One final issue I must take with Jackson"s study involves his assertion that it "is not the role of academics to promote values" (p. 83). Positing a distinction between the academic whose job is to provide a coherent interpretation of the political practitioner"s world, and the politician or activist whose role is to promote certain values, Jackson argues that an academic orientation must aspire to disinterested and detached study. Yet just as George Orwell once observed that the idea that literature has nothing to do with politics is itself a political statement, I would suggest that the view that academic research can be so dissociated from moral and political concerns and values is an illusion that no distinguished scholar ought to foster. Even constructing a definition of the subject of international ethics cannot be a wholly impartial intellectual task, as it involves normative assessments of the agents and structures of international relations that are partly based on the investigator"s hierarchy of human values.

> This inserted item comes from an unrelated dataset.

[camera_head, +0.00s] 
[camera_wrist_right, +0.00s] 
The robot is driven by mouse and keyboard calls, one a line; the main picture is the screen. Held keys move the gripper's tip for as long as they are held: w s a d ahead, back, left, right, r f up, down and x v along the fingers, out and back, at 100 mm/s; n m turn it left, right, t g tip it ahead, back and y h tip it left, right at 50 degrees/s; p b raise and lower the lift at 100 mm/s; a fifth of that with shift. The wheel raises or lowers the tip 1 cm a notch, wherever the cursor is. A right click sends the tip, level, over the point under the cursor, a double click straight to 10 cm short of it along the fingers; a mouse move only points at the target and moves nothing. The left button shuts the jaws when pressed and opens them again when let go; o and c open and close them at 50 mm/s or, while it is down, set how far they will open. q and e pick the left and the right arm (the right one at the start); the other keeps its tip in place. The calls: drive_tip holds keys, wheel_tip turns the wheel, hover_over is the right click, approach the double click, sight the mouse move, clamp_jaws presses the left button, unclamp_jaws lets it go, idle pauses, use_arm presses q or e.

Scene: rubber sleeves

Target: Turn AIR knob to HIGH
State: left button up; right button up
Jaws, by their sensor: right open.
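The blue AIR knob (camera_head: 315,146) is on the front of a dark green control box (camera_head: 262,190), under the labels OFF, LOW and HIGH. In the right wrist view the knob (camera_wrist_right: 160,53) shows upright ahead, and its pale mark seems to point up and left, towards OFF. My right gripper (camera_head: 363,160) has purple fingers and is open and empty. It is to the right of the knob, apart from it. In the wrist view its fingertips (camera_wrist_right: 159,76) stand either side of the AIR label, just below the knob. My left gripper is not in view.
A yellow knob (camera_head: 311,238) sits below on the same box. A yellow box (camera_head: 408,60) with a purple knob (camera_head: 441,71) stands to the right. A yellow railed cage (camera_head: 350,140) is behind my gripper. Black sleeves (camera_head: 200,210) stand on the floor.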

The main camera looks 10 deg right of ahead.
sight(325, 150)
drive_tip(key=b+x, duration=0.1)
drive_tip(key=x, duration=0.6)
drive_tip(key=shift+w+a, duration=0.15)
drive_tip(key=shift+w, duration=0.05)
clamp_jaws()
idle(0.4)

The Global Covenant may be viewed as a vindication of a societas of states; to this reader, however, it succeeds far better in revealing the moral quandaries and inadequacies of that society than its moral strengths. Still, The Global Covenant will likely gain prominence as an unabashed contemporary voice for the "international society" tradition in its continuing dialogue with realist, cosmopolitan, and other ethical traditions of international relations.